Professors at top-tier universities are ambitious souls. Has MOOC creation become a badge of glory in some disciplines?
For us, it’s more about some contribution to the public good. I mean, there’s some brand building going on, but it’s mostly just a way of sharing content with people who wouldn’t have access to it otherwise.

How could online learning methods become more useful?
We’re trying to build analytics so that we can give feedback to faculty. In a traditional, large science or engineering class, you don’t know until the midterm or the final whether there’s some topic that’s a disaster in terms of the students not getting it. Online, you can get feedback much sooner. You might even be able to get it before the lecture is over, so that you can fix it while the class is still going on. We’d like to fold that in, so that we can develop teaching that gets progressively better.

Can we gauge whether online students have truly mastered the material?
We’re still stumbling around, finding the right mix of automated grading, peer grading, and some role for graduate students or other trained evaluators. There are just some things that can’t be graded automatically. And in high-stakes situations, peer grading makes everybody nervous. Motivation and personal contact are critical issues. I just don’t think that beaming a MOOC into somebody’s bedroom is going to create the kind of engaging experience they’re going to need to succeed in school.
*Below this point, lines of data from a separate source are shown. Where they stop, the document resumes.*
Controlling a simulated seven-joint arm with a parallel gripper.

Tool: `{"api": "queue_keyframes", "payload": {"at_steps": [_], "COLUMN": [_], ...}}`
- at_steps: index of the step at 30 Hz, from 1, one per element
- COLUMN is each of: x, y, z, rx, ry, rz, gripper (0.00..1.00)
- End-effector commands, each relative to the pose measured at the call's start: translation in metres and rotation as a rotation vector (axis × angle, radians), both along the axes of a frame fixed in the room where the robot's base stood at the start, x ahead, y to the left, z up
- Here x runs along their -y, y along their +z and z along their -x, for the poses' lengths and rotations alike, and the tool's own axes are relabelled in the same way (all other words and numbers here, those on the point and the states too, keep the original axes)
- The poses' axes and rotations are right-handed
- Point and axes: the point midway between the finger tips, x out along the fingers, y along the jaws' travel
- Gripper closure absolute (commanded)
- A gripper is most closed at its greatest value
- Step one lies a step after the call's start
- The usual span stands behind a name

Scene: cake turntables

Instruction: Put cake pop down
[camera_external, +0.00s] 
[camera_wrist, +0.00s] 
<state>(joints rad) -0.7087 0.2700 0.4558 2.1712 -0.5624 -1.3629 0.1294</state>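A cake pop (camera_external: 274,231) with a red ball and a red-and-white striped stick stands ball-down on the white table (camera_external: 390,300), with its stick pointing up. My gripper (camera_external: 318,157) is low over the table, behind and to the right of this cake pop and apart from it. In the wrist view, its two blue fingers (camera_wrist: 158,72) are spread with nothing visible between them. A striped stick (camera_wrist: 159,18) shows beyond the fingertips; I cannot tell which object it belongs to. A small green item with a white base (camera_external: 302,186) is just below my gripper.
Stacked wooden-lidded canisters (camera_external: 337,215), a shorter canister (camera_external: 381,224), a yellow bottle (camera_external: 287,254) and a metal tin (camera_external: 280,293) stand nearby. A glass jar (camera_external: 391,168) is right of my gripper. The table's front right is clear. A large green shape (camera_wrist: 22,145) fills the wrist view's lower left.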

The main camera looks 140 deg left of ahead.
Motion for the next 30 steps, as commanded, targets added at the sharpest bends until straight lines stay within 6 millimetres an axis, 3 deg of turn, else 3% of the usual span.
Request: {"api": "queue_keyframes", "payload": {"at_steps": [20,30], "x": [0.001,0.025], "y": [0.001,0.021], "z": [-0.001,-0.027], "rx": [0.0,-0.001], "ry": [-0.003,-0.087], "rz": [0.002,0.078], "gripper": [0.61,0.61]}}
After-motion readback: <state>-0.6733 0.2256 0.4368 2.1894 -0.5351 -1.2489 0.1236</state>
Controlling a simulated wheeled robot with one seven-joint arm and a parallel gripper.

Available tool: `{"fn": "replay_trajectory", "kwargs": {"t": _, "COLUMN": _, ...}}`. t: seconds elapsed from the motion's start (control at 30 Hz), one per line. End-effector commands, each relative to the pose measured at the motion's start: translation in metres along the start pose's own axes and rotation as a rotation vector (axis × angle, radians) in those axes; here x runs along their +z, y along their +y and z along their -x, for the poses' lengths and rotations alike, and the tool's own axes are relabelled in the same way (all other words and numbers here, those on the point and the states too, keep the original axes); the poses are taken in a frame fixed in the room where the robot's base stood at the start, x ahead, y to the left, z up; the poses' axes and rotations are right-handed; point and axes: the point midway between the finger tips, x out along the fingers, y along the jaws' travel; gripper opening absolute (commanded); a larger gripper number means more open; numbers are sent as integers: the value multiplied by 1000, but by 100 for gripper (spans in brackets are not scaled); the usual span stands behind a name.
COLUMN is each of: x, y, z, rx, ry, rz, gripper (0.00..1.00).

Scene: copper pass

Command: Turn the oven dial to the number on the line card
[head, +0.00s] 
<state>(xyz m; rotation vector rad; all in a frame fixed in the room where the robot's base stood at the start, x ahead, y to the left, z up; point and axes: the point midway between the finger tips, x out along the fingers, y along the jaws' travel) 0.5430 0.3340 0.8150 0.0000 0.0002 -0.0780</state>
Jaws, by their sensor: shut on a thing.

The technology will get better, but it will take some time.

How do you like what’s in the marketplace now?
There are a wide variety of issues that have to be solved. For-profit or nonprofit; consortiums or institutions going in alone. Who actually does the instruction? Who provides the certification? They’re still playing out in real time.

Did you ever try any MOOCs yourself, as a student?
I started this American poetry class from Penn. The material was well presented. For the self-motivated individual, this stuff works well. The MOOC creates a learning community that’s really the modern version of a book club. I don’t know how much you could charge for it—but it’s an interesting learning environment.